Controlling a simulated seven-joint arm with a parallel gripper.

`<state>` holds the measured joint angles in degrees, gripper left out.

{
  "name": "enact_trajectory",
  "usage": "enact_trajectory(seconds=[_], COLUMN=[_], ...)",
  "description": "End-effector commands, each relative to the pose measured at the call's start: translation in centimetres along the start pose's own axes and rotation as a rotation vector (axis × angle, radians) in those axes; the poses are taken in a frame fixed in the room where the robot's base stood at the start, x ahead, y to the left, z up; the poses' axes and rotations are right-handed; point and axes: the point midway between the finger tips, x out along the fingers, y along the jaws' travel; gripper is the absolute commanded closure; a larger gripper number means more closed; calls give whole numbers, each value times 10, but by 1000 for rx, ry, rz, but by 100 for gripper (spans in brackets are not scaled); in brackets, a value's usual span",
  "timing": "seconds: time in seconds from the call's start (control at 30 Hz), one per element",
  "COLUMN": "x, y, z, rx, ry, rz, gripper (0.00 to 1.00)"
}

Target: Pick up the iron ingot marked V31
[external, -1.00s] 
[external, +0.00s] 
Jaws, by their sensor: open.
○ ○ ○
▶ [EXERCISE]: Give back each line above precisely as it stands.

▶ [RESPONSE]:
Controlling a simulated seven-joint arm with a parallel gripper.

`<state>` holds the measured joint angles in degrees, gripper left out.

{
  "name": "enact_trajectory",
  "usage": "enact_trajectory(seconds=[_], COLUMN=[_], ...)",
  "description": "End-effector commands, each relative to the pose measured at the call's start: translation in centimetres along the start pose's own axes and rotation as a rotation vector (axis × angle, radians) in those axes; the poses are taken in a frame fixed in the room where the robot's base stood at the start, x ahead, y to the left, z up; the poses' axes and rotations are right-handed; point and axes: the point midway between the finger tips, x out along the fingers, y along the jaws' travel; gripper is the absolute commanded closure; a larger gripper number means more closed; calls give whole numbers, each value times 10, but by 1000 for rx, ry, rz, but by 100 for gripper (spans in brackets are not scaled); in brackets, a value's usual span",
  "timing": "seconds: time in seconds from the call's start (control at 30 Hz), one per element",
  "COLUMN": "x, y, z, rx, ry, rz, gripper (0.00 to 1.00)"
}

Target: Pick up the iron ingot marked V31
[external, -1.00s] 
[external, +0.00s] 
Jaws, by their sensor: open.

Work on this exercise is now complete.